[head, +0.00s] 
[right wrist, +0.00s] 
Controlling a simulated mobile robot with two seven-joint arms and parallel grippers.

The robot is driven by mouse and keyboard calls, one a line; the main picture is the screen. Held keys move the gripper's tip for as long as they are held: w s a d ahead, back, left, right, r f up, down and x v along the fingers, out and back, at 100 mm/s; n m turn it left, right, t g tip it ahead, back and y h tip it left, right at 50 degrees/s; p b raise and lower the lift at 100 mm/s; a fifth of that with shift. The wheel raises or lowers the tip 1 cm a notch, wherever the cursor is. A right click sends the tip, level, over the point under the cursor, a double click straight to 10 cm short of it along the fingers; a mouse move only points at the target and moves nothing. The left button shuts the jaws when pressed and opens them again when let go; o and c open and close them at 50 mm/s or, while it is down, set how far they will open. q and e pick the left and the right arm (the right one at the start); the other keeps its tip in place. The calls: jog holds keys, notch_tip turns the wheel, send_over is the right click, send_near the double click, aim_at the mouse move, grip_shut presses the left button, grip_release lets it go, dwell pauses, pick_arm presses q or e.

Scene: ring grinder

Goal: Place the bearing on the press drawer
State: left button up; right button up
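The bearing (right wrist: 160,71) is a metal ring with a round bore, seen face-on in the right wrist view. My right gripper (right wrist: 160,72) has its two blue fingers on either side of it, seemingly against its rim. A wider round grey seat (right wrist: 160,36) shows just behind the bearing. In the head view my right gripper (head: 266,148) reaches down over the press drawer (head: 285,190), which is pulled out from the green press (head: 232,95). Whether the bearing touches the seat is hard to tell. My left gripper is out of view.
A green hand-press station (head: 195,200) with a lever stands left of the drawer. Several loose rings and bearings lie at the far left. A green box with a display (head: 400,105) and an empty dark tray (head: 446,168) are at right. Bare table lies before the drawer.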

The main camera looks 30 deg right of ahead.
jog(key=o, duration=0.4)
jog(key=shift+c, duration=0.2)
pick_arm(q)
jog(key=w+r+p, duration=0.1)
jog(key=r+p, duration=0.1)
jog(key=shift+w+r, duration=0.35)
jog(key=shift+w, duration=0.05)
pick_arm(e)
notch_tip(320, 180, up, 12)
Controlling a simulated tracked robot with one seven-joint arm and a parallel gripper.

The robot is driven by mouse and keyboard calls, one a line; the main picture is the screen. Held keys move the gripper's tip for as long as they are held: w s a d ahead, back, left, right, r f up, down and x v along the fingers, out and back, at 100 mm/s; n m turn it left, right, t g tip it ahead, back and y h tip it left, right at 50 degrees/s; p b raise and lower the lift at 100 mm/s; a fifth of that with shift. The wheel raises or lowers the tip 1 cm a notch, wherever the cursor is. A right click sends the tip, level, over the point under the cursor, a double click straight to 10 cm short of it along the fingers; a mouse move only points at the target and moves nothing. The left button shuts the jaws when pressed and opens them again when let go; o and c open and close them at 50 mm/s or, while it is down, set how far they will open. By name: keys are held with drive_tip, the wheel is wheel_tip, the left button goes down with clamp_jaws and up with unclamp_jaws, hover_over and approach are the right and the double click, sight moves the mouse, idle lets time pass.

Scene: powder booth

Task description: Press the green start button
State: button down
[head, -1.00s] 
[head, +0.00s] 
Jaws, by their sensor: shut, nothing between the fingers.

_YOUR INSTRUCTIONS_: Repeat only the lines running from the line that contains "[head, -1.00s]" through the last line above, inclusive.

_SOLUTION_:
[head, -1.00s] 
[head, +0.00s] 
Jaws, by their sensor: shut, nothing between the fingers.

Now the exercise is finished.